ANNAPOLIS – Part of Dionysus’ plaster forearm had gone missing. Decades of public exposure had made this reclining male nude, a copy of a Parthenon relic, subject to wear.
“Just serendipitously, folks in the exhibitions department found it in a milk crate in some storage room, so the restorers were able to reconstruct it,” said Joseph J. Basile, an art history professor at Maryland Institute College of Art in Baltimore, home to more than a dozen sculptures from the state of Maryland’s artistic property collection.
But some of the old plaster figures at MICA, all replicas of well-known ancient sculptures, have not been as lucky. For instance, the Venus de Milo is missing her head and, barring another storeroom discovery, it will be costly to recreate, said Basile, an expert on classical sculpture who has studied the history of Maryland’s plaster casts.
Maryland’s tight budget has prevented proper care of many items in the state art collection. But the Maryland Commission on Artistic Property, which manages the collection for the Maryland State Archives, has been resourceful in its efforts to care for its holdings.
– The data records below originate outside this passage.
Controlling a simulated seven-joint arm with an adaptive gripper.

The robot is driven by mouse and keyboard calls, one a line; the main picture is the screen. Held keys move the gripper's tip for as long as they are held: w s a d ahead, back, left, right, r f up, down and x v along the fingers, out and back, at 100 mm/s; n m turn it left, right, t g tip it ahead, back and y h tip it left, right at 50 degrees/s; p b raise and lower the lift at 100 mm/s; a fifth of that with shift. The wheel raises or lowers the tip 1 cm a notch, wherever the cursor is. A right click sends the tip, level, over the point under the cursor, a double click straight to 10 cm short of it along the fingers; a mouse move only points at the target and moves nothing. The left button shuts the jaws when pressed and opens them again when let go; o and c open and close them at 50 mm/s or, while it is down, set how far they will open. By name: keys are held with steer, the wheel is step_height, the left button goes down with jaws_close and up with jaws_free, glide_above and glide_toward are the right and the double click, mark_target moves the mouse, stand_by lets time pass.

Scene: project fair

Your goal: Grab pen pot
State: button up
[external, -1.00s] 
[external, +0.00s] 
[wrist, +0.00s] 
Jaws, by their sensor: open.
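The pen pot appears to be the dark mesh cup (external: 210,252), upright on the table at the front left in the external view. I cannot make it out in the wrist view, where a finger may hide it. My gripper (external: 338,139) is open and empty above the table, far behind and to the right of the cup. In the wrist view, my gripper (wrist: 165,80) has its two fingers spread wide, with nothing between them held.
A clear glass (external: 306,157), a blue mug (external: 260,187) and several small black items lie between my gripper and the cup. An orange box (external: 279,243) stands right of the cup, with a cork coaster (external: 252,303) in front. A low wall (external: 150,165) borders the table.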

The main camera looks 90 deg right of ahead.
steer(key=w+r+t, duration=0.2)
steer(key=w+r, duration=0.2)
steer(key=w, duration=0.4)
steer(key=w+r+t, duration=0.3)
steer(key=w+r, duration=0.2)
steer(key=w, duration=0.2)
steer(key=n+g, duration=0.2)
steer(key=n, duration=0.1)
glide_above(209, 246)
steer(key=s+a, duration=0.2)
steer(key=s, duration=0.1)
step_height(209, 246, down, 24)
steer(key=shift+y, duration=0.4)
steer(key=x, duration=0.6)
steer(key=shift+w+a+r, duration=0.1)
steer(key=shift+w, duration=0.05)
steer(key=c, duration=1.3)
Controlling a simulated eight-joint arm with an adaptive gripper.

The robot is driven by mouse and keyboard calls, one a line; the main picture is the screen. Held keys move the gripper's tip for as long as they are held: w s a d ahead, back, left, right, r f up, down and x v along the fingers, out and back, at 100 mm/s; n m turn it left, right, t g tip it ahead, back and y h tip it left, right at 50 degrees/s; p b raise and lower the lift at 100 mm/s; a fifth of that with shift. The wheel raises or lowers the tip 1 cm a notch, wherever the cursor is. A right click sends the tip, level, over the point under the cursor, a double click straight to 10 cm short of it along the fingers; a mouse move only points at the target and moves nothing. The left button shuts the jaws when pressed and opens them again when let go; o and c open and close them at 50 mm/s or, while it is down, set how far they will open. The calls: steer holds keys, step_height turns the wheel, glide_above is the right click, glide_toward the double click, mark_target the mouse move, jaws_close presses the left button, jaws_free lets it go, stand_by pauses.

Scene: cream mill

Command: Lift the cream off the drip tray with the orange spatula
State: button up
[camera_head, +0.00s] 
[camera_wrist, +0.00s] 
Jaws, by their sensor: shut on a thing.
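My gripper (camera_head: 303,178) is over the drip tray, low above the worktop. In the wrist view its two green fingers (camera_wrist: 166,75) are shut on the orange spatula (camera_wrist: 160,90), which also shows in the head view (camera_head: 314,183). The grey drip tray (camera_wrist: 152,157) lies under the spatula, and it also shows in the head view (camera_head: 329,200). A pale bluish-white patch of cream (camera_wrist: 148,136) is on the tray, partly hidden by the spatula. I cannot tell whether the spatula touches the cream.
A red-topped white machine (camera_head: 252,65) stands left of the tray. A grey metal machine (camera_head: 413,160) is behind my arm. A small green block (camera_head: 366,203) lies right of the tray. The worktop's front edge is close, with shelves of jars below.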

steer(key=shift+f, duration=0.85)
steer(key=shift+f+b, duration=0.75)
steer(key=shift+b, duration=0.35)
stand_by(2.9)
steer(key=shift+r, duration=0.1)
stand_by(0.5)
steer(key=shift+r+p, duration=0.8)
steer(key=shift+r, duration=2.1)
The State Archives has not neglected its assets, said Flora Arabo, a budget analyst who examined the Archives’ funding for the 2012 fiscal year for the Maryland General Assembly. The agency simply has not been allocated enough money to do what the law requires, storing and protecting the state’s records, she said.
“We have not ever gotten adequate funding for the maintenance side of dealing with the collection,” said Edward C. Papenfuse, the head of the Archives. “A painting is in many ways almost a living and breathing object. It means that you have to be concerned about the aging of the paint; you have to be concerned about the aging of the canvas. It’s not dissimilar to being concerned about the upkeep and maintenance on a building.”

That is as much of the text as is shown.